New Features in Apache Spark 4.0
12-04, 20:30–21:00 (UTC), Data/ Data Science Track

The upcoming release of Apache Spark 4.0 delivers substantial enhancements that refine the functionality and augment the developer experience with the Spark unified analytics engine.

Attendees will learn how to use Apache Spark 4.0's advancements for optimized data processing and analytics.

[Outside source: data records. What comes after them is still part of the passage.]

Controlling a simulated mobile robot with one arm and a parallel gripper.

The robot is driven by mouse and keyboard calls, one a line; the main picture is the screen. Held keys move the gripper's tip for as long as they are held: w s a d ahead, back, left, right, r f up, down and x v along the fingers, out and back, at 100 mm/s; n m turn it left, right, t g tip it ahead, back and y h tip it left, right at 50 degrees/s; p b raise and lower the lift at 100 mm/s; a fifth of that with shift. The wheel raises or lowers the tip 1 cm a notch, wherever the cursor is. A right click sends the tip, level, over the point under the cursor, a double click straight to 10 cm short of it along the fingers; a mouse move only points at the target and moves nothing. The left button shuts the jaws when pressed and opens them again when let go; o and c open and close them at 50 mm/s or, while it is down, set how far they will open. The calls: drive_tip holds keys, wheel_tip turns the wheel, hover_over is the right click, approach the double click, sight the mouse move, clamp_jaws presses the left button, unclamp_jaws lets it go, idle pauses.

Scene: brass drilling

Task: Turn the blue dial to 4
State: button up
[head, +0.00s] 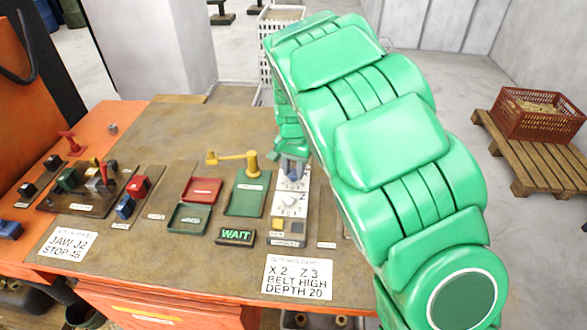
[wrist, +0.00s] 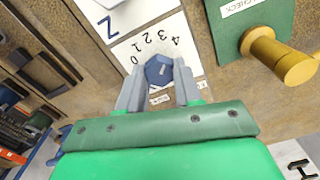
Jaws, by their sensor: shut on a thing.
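The blue dial (wrist: 158,70) sits on a white card with the numbers 0 to 4 in an arc along its upper side in the wrist view. A small pale mark shows on the dial, but I cannot tell which number it points to. My gripper (wrist: 158,88) is shut on the dial, one grey finger on each side. In the head view my gripper (head: 293,172) reaches down to the far end of the white dial panel (head: 289,205), and the dial is mostly hidden there.
A lit WAIT sign (head: 235,236) and a card (head: 297,279) reading X 2, Z 3, BELT HIGH, DEPTH 20 lie nearer. Several coloured controls fill the left of the bench.

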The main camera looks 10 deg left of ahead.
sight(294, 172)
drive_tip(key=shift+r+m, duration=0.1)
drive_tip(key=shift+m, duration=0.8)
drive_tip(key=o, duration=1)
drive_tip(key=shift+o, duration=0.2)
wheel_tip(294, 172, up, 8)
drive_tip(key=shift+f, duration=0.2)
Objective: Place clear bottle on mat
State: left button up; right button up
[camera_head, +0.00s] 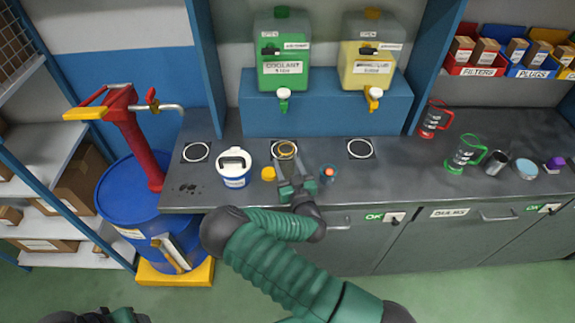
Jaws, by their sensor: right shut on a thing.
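My right gripper (287,178) reaches over the front of the grey counter, with its fingers pointing to the back. It is shut on what looks like the clear bottle (284,149), a see-through shape with a yellowish ring. The bottle overlaps the middle black mat (273,157) with a white circle. I cannot tell whether it touches the mat. Two similar mats, the left one (196,152) and the right one (360,148), are bare. Only dark and green parts of my left arm show at the bottom left edge; its gripper is out of view.
A white-blue tub (234,168) and a yellow cap (268,173) stand left of my gripper. A small orange-topped item (329,173) stands to its right. Green coolant (283,55) and yellow (370,55) tanks sit behind. Red (434,119) and green (466,153) jugs stand right.

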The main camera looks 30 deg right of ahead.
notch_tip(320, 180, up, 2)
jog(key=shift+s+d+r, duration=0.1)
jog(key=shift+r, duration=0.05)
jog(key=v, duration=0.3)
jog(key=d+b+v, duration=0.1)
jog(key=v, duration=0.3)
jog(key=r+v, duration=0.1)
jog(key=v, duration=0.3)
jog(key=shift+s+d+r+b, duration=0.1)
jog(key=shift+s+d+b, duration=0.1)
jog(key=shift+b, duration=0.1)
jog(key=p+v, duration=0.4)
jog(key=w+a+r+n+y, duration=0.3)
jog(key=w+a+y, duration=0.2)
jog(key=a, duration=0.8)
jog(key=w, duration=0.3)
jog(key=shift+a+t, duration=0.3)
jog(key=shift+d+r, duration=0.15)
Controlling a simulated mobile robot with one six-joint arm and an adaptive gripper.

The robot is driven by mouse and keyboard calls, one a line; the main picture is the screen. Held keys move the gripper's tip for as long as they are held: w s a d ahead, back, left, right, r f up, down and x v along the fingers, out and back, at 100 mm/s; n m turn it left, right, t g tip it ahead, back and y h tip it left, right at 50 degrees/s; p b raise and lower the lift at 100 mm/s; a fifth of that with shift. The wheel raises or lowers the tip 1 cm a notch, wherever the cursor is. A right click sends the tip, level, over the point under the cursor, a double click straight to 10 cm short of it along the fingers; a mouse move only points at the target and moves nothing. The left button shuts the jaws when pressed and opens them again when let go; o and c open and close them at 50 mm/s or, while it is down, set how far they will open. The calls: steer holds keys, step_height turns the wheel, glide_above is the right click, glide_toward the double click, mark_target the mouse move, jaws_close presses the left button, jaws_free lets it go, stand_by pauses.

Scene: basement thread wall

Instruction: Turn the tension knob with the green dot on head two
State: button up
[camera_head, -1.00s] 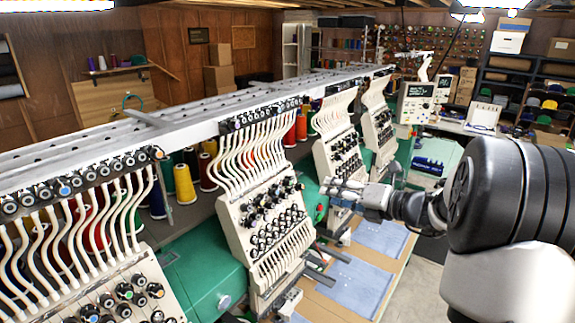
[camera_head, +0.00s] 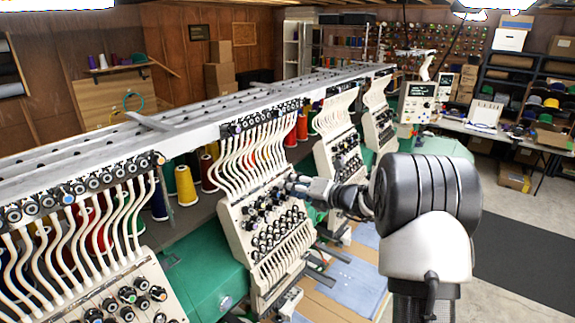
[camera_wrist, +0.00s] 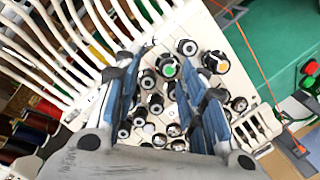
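In the wrist view, a black-rimmed knob with a green dot (camera_wrist: 168,68) sits on a cream machine head (camera_wrist: 215,20). My gripper (camera_wrist: 166,62) is open, with its two blue fingers spread on either side of that knob. I cannot tell whether either finger touches it. In the head view, my gripper (camera_head: 288,184) is at the knob field of the second head from the left (camera_head: 234,230). The green dot on that head is not distinguishable there.
An orange-dot knob (camera_wrist: 217,62) sits close right of the green-dot one, and a white-capped knob (camera_wrist: 187,47) just above. Several more knobs crowd below. White thread tubes (camera_head: 255,150) run above. Another head (camera_head: 338,155) stands to the right. Open floor lies at right.

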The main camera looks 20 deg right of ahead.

This presentation will highlight:

  • Python custom data sources!
  • Spark Connect for enhanced usability and debuggability.
  • Structured Logging for better error analysis and streamlined debugging.
  • Significant PySpark updates, including python data source APIs, arrow-optimized UDFs, polymorphic Python UDTFs, and improved UDF profiling, aligning with pandas 2.x for complex data workflows.
  • Expanded SQL capabilities through ANSI SQL compliance, and new SQL Cache V2, UDF, and Collation support.
  • Enhanced connectivity with new native XML connector.
  • Improvements in real-time data processing with the Arbitrary State API v2 and State Data source reader for Structured Streaming.

Prior Knowledge Expected

No previous knowledge expected

Matthew Powers is a Developer Advocate.

He focuses on blogging, social media, coding, and community development for DataFusion, Polars, Spark, Delta Lake, and other related Data Engineering technologies.

He tries to teach concepts in an easily digestible manner and focus on core concepts.

He likes separating usage guides from theory, so learners that just want to get their job done are not bogged down with the theory.